- **WHAT TO WORK ON**
Tally each line where the word "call" occurs, then give only the total.

- **MATERIAL**
◇ ◇ ◇ ◇ ◇ ◇ ◇

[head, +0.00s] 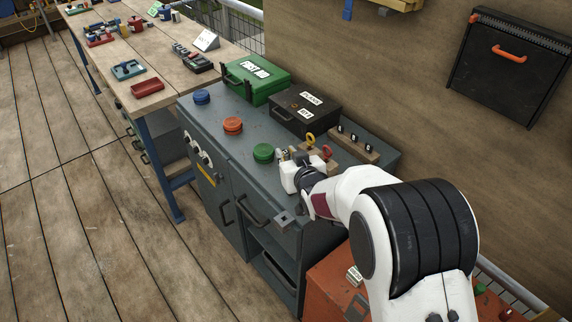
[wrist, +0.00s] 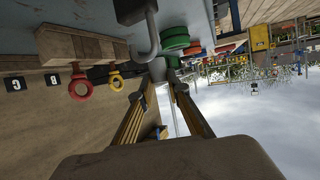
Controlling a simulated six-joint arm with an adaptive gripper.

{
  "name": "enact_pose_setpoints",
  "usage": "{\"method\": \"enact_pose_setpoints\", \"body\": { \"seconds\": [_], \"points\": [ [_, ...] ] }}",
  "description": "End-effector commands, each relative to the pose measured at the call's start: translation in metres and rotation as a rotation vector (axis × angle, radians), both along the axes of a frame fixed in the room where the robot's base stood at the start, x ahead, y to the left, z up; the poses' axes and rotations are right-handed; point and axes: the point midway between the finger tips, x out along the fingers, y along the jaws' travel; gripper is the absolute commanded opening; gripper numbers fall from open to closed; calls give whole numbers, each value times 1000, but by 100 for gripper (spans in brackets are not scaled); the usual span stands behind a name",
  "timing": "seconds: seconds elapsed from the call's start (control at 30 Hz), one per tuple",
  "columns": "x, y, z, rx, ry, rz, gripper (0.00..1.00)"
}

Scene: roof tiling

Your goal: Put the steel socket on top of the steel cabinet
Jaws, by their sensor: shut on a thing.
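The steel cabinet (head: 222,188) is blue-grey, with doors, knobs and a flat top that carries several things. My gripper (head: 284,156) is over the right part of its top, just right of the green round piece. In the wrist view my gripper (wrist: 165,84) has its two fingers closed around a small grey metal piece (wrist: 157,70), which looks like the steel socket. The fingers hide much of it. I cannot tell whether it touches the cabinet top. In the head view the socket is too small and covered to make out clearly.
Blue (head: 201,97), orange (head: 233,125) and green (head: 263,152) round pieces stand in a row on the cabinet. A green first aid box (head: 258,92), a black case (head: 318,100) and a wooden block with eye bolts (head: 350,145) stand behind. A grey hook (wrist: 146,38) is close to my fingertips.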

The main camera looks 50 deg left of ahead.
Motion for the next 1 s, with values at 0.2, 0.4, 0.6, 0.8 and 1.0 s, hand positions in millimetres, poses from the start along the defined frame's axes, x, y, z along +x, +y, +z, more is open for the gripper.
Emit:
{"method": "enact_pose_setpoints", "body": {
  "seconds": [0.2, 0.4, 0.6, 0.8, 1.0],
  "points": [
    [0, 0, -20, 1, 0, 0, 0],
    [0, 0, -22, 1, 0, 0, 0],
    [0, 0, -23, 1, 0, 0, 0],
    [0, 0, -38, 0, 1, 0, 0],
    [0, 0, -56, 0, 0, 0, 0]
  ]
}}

◇ ◇ ◇ ◇ ◇ ◇ ◇

- **RESPONSE TO THIS TASK**
2